--- Start of Stored data ---

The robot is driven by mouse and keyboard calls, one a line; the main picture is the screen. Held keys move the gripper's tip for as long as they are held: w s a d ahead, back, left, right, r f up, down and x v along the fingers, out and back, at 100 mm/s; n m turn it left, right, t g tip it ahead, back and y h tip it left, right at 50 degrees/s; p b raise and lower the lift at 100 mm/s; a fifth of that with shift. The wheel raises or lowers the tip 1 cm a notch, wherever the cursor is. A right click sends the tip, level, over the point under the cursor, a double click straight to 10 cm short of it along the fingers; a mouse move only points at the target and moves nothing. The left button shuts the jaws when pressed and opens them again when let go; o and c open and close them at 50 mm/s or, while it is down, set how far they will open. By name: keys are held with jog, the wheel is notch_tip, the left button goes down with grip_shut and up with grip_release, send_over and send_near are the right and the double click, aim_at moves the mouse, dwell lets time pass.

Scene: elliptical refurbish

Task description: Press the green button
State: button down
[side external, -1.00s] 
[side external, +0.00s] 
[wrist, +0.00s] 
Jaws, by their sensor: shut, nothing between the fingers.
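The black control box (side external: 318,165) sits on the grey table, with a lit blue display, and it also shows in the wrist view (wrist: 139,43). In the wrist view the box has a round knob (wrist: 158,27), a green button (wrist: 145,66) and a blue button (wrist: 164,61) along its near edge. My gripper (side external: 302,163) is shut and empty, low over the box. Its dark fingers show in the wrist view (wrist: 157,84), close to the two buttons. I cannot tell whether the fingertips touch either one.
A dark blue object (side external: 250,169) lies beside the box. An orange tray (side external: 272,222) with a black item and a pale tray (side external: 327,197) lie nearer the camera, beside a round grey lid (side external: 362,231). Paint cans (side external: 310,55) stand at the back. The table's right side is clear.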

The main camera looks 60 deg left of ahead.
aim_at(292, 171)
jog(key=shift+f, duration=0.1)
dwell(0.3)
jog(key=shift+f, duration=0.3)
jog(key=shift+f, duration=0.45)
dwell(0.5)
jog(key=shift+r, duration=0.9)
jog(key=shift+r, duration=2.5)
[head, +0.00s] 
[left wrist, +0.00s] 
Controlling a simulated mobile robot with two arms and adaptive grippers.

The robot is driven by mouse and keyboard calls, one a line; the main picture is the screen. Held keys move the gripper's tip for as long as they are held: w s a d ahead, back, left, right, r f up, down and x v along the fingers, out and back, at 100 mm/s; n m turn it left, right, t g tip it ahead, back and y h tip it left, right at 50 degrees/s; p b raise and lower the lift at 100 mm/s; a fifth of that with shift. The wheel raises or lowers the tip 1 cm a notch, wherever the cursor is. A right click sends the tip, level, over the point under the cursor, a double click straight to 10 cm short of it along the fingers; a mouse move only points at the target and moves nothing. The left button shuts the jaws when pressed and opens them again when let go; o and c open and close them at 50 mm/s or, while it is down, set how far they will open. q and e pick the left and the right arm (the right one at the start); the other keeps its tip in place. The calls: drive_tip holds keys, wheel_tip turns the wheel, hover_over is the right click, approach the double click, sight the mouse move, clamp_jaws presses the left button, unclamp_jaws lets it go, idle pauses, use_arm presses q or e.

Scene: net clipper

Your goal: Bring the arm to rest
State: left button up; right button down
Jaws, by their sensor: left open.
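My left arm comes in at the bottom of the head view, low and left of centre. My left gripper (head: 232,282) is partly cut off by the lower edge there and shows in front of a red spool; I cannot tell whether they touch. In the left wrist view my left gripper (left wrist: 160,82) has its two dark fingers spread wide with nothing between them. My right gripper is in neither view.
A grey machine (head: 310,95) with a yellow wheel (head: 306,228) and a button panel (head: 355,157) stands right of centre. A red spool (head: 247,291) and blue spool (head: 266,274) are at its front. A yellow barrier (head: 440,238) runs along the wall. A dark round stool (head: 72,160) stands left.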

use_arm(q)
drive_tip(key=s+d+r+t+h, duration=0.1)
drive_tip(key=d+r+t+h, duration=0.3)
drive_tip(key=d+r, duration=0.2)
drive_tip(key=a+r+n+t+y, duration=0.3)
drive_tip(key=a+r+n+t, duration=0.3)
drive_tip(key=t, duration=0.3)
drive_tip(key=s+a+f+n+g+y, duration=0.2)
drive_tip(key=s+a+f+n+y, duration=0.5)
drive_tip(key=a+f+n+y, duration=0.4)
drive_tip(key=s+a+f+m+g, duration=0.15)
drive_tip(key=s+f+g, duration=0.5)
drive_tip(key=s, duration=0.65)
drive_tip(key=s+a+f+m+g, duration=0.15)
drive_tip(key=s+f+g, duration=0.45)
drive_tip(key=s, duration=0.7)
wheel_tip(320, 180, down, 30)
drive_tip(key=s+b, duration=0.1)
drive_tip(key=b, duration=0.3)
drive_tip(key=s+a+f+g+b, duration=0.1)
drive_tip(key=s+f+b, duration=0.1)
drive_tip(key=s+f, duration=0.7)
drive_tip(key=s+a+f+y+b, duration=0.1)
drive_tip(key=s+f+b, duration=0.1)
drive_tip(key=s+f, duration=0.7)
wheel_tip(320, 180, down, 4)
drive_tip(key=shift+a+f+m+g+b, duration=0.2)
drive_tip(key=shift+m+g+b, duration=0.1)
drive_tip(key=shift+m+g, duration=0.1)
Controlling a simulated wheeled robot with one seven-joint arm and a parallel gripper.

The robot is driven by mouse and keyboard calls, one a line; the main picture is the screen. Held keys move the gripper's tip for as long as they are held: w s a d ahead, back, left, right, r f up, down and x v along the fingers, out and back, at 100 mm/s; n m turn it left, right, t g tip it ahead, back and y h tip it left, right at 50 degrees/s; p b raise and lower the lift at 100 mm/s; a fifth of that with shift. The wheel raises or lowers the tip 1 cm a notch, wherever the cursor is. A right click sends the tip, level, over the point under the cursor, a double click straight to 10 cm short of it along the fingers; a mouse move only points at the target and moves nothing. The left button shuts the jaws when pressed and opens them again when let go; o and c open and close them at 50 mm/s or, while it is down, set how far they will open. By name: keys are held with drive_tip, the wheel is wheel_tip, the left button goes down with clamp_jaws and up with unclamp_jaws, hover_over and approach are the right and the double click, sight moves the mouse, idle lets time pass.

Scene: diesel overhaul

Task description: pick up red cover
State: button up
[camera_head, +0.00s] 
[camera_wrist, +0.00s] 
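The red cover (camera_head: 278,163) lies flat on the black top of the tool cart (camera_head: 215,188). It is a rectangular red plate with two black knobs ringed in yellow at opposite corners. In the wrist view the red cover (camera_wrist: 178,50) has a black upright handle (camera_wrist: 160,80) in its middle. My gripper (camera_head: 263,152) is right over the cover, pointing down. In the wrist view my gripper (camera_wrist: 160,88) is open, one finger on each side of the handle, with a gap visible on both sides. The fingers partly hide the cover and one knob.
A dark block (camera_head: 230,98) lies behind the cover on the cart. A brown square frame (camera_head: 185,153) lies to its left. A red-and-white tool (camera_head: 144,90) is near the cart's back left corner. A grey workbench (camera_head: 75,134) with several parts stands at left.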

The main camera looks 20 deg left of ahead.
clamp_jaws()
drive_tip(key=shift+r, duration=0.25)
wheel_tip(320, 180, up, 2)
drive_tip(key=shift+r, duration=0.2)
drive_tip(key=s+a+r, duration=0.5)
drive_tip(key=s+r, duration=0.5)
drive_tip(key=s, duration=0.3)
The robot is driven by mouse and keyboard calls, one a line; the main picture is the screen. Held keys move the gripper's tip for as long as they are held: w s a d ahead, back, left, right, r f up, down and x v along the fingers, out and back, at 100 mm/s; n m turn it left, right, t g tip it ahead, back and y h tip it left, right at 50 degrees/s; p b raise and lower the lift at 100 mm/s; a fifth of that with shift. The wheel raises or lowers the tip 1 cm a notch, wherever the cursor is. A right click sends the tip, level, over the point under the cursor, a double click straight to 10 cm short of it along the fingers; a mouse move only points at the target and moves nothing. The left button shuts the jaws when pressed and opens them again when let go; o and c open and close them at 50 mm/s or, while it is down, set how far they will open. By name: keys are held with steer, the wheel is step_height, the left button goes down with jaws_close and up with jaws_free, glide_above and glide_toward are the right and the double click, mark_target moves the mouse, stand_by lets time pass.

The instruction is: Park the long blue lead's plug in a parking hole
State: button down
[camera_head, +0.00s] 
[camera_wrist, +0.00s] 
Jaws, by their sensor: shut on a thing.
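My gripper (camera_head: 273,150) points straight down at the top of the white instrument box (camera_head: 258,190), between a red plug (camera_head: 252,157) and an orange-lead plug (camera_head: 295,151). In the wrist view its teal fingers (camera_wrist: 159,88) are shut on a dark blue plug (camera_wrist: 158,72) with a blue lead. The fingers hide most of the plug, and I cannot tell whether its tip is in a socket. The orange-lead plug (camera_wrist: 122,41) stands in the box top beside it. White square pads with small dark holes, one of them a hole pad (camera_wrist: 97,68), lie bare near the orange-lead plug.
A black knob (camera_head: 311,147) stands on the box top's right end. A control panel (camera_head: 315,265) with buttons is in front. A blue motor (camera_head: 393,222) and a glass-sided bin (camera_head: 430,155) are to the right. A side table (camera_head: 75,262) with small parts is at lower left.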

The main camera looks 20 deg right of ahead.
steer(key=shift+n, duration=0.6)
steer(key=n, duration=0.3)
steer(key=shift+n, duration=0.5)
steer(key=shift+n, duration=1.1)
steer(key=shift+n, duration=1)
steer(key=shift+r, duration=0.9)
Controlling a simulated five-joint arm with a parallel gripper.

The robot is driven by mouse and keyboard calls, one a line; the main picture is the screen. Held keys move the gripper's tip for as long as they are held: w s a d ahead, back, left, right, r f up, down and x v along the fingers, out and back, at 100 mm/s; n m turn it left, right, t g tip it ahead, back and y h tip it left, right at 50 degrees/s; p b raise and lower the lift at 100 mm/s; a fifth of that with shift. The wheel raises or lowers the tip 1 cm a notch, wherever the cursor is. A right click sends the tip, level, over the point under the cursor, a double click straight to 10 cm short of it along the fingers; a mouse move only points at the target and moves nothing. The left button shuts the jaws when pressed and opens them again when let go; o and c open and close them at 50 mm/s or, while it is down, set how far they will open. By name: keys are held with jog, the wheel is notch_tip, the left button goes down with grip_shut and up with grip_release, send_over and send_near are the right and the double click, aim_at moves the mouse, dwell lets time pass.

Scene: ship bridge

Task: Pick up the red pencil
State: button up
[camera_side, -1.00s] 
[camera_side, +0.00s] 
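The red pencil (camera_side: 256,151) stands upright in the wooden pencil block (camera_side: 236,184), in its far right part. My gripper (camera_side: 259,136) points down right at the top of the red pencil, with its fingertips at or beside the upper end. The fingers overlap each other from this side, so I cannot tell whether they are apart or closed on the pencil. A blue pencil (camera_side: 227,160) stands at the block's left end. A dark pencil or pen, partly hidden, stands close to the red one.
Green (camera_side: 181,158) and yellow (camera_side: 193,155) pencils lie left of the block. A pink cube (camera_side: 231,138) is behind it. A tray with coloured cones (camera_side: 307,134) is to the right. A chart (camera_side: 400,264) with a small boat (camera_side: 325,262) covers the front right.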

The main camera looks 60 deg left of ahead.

--- End of Stored data ---

▸ What you are asked to do
From the records above, give again exactly the lines running from the line with "Task: Pick up the red pencil" to the line with "[camera_side, -1.00s]", inclusive.

▸ Task answer
Task: Pick up the red pencil
State: button up
[camera_side, -1.00s] 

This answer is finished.